> **Exercise data**:
━━━━━━━━━━━━━━━━━━━━
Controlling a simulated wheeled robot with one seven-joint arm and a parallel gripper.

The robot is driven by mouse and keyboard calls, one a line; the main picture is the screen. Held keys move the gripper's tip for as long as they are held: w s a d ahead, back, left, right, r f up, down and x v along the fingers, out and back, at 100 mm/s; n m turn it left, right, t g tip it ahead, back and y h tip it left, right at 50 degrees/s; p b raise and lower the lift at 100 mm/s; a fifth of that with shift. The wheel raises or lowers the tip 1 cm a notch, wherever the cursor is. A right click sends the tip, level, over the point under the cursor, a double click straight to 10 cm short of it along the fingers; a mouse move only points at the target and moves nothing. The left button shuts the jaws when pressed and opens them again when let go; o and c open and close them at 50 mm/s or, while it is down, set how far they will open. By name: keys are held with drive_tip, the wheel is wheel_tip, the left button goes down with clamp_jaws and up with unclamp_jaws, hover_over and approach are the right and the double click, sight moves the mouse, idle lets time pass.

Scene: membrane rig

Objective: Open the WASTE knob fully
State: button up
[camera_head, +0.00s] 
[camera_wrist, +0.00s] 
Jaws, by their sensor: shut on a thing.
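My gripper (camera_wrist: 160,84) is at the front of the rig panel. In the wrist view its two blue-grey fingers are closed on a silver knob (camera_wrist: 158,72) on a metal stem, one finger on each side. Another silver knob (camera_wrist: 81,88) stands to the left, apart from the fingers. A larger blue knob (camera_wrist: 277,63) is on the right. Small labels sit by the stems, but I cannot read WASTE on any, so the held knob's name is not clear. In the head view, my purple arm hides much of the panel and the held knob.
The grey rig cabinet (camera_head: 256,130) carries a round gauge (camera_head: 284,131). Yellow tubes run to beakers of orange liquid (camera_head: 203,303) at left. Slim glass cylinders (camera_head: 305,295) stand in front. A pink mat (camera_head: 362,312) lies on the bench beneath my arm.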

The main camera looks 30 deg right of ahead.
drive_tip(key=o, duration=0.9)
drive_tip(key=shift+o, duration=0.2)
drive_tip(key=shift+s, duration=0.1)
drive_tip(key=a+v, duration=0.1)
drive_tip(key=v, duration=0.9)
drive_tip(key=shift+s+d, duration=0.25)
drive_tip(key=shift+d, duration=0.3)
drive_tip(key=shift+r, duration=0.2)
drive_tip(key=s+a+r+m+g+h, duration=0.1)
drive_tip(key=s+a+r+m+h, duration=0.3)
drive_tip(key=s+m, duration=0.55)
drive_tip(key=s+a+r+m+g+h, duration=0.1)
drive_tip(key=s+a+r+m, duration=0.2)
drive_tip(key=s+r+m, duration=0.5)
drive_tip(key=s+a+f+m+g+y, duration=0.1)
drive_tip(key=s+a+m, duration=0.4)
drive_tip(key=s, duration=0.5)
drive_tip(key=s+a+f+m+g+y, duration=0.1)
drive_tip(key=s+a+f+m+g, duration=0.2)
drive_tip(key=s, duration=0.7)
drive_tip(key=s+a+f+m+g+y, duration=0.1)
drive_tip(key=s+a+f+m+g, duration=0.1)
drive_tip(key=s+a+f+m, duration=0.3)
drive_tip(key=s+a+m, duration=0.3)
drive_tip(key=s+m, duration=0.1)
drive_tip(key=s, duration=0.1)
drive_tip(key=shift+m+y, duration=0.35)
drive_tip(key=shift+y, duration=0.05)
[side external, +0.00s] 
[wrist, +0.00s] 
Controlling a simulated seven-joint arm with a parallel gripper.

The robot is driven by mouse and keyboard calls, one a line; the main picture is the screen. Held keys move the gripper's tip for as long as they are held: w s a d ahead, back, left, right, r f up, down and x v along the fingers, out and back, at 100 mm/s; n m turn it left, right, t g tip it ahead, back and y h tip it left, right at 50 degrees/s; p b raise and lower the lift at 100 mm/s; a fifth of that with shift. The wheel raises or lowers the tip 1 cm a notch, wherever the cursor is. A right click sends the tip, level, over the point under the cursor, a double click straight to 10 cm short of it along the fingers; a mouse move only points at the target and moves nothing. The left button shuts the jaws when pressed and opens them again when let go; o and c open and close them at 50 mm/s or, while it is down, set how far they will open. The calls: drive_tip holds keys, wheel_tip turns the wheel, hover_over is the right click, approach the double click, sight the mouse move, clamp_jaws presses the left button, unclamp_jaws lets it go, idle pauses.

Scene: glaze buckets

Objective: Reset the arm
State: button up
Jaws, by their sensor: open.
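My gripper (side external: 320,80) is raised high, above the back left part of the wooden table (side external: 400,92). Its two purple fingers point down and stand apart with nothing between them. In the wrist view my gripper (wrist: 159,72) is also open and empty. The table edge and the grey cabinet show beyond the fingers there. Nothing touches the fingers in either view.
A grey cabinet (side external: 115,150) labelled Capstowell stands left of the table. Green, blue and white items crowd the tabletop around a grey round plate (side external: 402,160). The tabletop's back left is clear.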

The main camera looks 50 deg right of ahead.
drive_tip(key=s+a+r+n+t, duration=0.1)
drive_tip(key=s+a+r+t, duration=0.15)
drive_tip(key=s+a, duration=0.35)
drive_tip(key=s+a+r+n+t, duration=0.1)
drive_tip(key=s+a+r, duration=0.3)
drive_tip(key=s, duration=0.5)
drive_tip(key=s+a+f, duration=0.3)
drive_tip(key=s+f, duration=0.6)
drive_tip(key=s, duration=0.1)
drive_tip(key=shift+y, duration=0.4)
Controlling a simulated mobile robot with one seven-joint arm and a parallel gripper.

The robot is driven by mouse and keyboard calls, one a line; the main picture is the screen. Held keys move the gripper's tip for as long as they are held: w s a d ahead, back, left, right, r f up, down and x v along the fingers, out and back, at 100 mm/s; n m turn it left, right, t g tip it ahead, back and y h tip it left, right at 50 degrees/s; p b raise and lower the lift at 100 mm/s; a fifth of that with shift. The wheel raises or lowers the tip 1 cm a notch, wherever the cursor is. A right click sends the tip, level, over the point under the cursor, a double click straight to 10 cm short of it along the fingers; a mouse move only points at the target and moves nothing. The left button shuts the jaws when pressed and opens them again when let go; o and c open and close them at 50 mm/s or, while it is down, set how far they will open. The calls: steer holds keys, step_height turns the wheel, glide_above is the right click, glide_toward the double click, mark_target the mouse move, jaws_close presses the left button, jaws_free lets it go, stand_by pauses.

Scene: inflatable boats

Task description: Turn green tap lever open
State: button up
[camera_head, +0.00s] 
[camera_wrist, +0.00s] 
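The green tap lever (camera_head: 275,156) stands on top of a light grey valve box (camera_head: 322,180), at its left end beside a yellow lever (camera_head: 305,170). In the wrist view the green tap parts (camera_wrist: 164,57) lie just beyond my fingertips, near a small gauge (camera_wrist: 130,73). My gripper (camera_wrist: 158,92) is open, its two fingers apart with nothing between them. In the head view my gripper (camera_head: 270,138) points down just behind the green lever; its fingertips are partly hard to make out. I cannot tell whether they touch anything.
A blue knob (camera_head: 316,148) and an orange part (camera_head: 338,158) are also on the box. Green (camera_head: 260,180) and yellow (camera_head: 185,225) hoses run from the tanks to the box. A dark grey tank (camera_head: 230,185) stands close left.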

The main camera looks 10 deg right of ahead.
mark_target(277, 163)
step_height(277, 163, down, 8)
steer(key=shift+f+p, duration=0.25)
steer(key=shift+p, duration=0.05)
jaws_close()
━━━━━━━━━━━━━━━━━━━━
> **What you are asked to do**: Repeat the material above in full, quoting it exactly.

> **Result of this exercise**:
Controlling a simulated wheeled robot with one seven-joint arm and a parallel gripper.

The robot is driven by mouse and keyboard calls, one a line; the main picture is the screen. Held keys move the gripper's tip for as long as they are held: w s a d ahead, back, left, right, r f up, down and x v along the fingers, out and back, at 100 mm/s; n m turn it left, right, t g tip it ahead, back and y h tip it left, right at 50 degrees/s; p b raise and lower the lift at 100 mm/s; a fifth of that with shift. The wheel raises or lowers the tip 1 cm a notch, wherever the cursor is. A right click sends the tip, level, over the point under the cursor, a double click straight to 10 cm short of it along the fingers; a mouse move only points at the target and moves nothing. The left button shuts the jaws when pressed and opens them again when let go; o and c open and close them at 50 mm/s or, while it is down, set how far they will open. By name: keys are held with drive_tip, the wheel is wheel_tip, the left button goes down with clamp_jaws and up with unclamp_jaws, hover_over and approach are the right and the double click, sight moves the mouse, idle lets time pass.

Scene: membrane rig

Objective: Open the WASTE knob fully
State: button up
[camera_head, +0.00s] 
[camera_wrist, +0.00s] 
Jaws, by their sensor: shut on a thing.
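My gripper (camera_wrist: 160,84) is at the front of the rig panel. In the wrist view its two blue-grey fingers are closed on a silver knob (camera_wrist: 158,72) on a metal stem, one finger on each side. Another silver knob (camera_wrist: 81,88) stands to the left, apart from the fingers. A larger blue knob (camera_wrist: 277,63) is on the right. Small labels sit by the stems, but I cannot read WASTE on any, so the held knob's name is not clear. In the head view, my purple arm hides much of the panel and the held knob.
The grey rig cabinet (camera_head: 256,130) carries a round gauge (camera_head: 284,131). Yellow tubes run to beakers of orange liquid (camera_head: 203,303) at left. Slim glass cylinders (camera_head: 305,295) stand in front. A pink mat (camera_head: 362,312) lies on the bench beneath my arm.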

The main camera looks 30 deg right of ahead.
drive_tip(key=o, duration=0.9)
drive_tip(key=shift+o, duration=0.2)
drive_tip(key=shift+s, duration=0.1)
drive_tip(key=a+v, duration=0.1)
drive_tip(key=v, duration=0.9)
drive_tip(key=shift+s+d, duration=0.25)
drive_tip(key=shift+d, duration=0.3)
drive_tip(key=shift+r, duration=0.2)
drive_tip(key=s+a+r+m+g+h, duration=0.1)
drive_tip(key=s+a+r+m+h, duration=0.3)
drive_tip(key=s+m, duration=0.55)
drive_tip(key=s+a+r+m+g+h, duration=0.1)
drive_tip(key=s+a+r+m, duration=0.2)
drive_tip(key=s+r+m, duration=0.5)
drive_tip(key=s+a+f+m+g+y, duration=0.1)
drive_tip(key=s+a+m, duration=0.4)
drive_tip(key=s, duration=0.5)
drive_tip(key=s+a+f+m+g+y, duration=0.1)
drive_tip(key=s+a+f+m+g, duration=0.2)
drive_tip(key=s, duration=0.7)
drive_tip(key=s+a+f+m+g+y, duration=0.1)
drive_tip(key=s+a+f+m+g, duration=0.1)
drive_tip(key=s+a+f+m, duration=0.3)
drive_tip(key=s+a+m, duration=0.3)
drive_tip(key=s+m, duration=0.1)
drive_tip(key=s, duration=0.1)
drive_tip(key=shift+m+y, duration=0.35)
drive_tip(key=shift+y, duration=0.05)
[side external, +0.00s] 
[wrist, +0.00s] 
Controlling a simulated seven-joint arm with a parallel gripper.

The robot is driven by mouse and keyboard calls, one a line; the main picture is the screen. Held keys move the gripper's tip for as long as they are held: w s a d ahead, back, left, right, r f up, down and x v along the fingers, out and back, at 100 mm/s; n m turn it left, right, t g tip it ahead, back and y h tip it left, right at 50 degrees/s; p b raise and lower the lift at 100 mm/s; a fifth of that with shift. The wheel raises or lowers the tip 1 cm a notch, wherever the cursor is. A right click sends the tip, level, over the point under the cursor, a double click straight to 10 cm short of it along the fingers; a mouse move only points at the target and moves nothing. The left button shuts the jaws when pressed and opens them again when let go; o and c open and close them at 50 mm/s or, while it is down, set how far they will open. The calls: drive_tip holds keys, wheel_tip turns the wheel, hover_over is the right click, approach the double click, sight the mouse move, clamp_jaws presses the left button, unclamp_jaws lets it go, idle pauses.

Scene: glaze buckets

Objective: Reset the arm
State: button up
Jaws, by their sensor: open.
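My gripper (side external: 320,80) is raised high, above the back left part of the wooden table (side external: 400,92). Its two purple fingers point down and stand apart with nothing between them. In the wrist view my gripper (wrist: 159,72) is also open and empty. The table edge and the grey cabinet show beyond the fingers there. Nothing touches the fingers in either view.
A grey cabinet (side external: 115,150) labelled Capstowell stands left of the table. Green, blue and white items crowd the tabletop around a grey round plate (side external: 402,160). The tabletop's back left is clear.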

The main camera looks 50 deg right of ahead.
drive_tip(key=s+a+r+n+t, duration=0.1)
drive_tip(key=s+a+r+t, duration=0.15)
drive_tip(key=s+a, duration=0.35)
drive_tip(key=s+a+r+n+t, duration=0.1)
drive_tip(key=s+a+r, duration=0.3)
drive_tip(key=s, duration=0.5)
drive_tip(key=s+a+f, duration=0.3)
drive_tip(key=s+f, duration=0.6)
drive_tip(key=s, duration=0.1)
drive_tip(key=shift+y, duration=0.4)
Controlling a simulated mobile robot with one seven-joint arm and a parallel gripper.

The robot is driven by mouse and keyboard calls, one a line; the main picture is the screen. Held keys move the gripper's tip for as long as they are held: w s a d ahead, back, left, right, r f up, down and x v along the fingers, out and back, at 100 mm/s; n m turn it left, right, t g tip it ahead, back and y h tip it left, right at 50 degrees/s; p b raise and lower the lift at 100 mm/s; a fifth of that with shift. The wheel raises or lowers the tip 1 cm a notch, wherever the cursor is. A right click sends the tip, level, over the point under the cursor, a double click straight to 10 cm short of it along the fingers; a mouse move only points at the target and moves nothing. The left button shuts the jaws when pressed and opens them again when let go; o and c open and close them at 50 mm/s or, while it is down, set how far they will open. The calls: steer holds keys, step_height turns the wheel, glide_above is the right click, glide_toward the double click, mark_target the mouse move, jaws_close presses the left button, jaws_free lets it go, stand_by pauses.

Scene: inflatable boats

Task description: Turn green tap lever open
State: button up
[camera_head, +0.00s] 
[camera_wrist, +0.00s] 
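The green tap lever (camera_head: 275,156) stands on top of a light grey valve box (camera_head: 322,180), at its left end beside a yellow lever (camera_head: 305,170). In the wrist view the green tap parts (camera_wrist: 164,57) lie just beyond my fingertips, near a small gauge (camera_wrist: 130,73). My gripper (camera_wrist: 158,92) is open, its two fingers apart with nothing between them. In the head view my gripper (camera_head: 270,138) points down just behind the green lever; its fingertips are partly hard to make out. I cannot tell whether they touch anything.
A blue knob (camera_head: 316,148) and an orange part (camera_head: 338,158) are also on the box. Green (camera_head: 260,180) and yellow (camera_head: 185,225) hoses run from the tanks to the box. A dark grey tank (camera_head: 230,185) stands close left.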

The main camera looks 10 deg right of ahead.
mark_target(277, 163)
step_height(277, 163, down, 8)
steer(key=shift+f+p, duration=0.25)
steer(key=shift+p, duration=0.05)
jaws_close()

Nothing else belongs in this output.